▸ **WRITTEN TASK**
Omit pictures and quote the listing below line by line, from its start through the line that holds "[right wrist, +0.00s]".

***

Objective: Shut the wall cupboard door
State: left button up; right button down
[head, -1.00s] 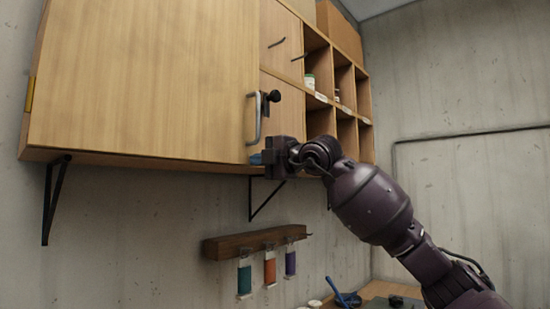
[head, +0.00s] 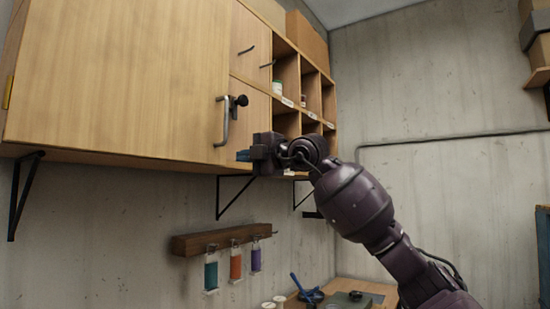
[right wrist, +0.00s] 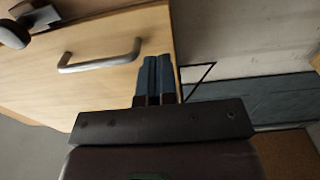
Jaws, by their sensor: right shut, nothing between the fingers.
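The wall cupboard door (head: 120,75) is a large pale wooden panel at the left of the head view. It looks flush with the cupboard front, and I see no clear gap at its right edge. Its grey bar handle (head: 226,122) is near that edge; the handle also shows in the right wrist view (right wrist: 98,58). My right gripper (head: 243,155) is shut and empty, its blue fingertips below and right of the handle, near the door's lower right corner. In the right wrist view its fingers (right wrist: 157,78) are together; contact with the door cannot be told. My left gripper is not in view.
A black knob (head: 240,100) sits right beside the handle. Open cubbyholes (head: 287,75) continue to the right. Black brackets (head: 20,190) hang below the cupboard. A wooden rack (head: 220,238) with several coloured spools is on the wall beneath. Boxes (head: 538,50) are at the upper right.

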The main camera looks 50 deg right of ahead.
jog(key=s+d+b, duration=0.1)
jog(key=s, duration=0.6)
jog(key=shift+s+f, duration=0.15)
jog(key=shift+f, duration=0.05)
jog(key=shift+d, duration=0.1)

***

▸ **RESULT FOR THIS TASK**
Objective: Shut the wall cupboard door
State: left button up; right button down
[head, -1.00s] 
[head, +0.00s] 
[right wrist, +0.00s] 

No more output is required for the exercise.